Exercise goal. Below are entries. Copy exactly the lines running from the line that holds "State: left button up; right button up" to the line that holds "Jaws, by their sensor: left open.", with both ends included.

Listed entries.
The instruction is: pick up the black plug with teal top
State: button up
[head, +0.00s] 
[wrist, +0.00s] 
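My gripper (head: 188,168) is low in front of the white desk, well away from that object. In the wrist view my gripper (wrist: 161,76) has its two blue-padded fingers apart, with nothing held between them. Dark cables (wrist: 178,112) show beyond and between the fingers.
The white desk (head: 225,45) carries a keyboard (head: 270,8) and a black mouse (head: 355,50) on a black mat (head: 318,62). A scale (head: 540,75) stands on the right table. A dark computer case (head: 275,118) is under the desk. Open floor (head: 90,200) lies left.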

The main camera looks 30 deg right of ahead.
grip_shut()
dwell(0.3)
==
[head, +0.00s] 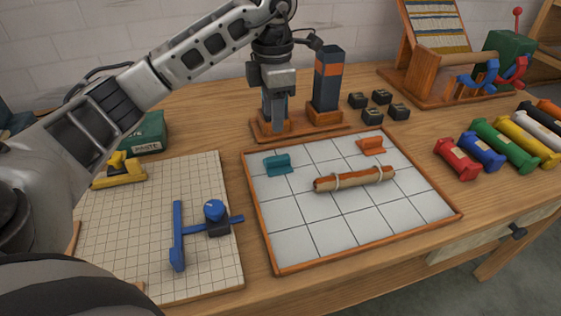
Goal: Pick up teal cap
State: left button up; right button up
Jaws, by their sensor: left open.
==
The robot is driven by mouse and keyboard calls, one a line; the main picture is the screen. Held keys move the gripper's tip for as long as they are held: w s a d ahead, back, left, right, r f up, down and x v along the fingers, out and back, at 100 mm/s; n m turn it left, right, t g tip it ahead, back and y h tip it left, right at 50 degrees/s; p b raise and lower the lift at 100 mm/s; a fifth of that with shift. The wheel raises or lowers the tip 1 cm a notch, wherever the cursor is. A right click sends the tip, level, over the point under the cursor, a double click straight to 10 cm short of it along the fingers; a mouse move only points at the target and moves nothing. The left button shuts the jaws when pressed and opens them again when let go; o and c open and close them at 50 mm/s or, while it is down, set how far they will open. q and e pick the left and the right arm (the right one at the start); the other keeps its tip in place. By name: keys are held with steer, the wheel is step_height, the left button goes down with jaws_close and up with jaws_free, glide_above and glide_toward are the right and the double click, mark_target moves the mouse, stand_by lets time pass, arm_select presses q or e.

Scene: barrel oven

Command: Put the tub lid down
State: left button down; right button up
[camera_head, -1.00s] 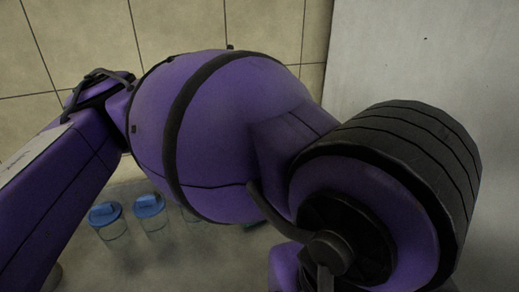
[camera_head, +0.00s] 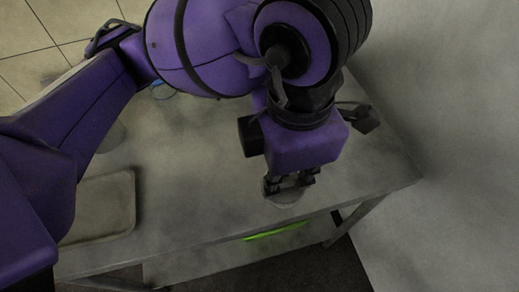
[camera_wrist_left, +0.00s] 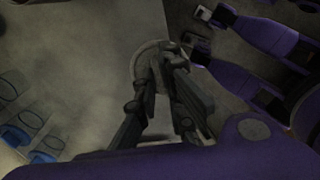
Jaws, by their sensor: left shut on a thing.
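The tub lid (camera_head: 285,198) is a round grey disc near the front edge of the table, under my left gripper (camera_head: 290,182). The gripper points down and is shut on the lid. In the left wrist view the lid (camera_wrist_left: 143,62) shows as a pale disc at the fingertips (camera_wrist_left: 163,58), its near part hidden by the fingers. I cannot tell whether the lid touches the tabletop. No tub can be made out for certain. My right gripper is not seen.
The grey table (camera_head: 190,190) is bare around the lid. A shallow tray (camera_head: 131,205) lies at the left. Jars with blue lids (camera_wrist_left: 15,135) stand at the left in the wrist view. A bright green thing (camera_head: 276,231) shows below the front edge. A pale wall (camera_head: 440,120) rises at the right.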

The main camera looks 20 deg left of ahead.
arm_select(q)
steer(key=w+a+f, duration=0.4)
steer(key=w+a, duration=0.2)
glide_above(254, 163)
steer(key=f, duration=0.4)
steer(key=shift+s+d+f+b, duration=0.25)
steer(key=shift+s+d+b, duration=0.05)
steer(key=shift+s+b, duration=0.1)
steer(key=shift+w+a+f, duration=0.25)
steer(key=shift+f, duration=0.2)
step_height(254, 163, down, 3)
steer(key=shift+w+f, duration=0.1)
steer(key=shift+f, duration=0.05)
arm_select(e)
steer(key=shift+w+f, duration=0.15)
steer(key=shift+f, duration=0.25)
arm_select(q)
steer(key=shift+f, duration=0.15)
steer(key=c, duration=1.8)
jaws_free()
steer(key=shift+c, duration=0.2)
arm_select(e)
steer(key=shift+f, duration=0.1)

Task result.
State: left button up; right button up
Jaws, by their sensor: left open.

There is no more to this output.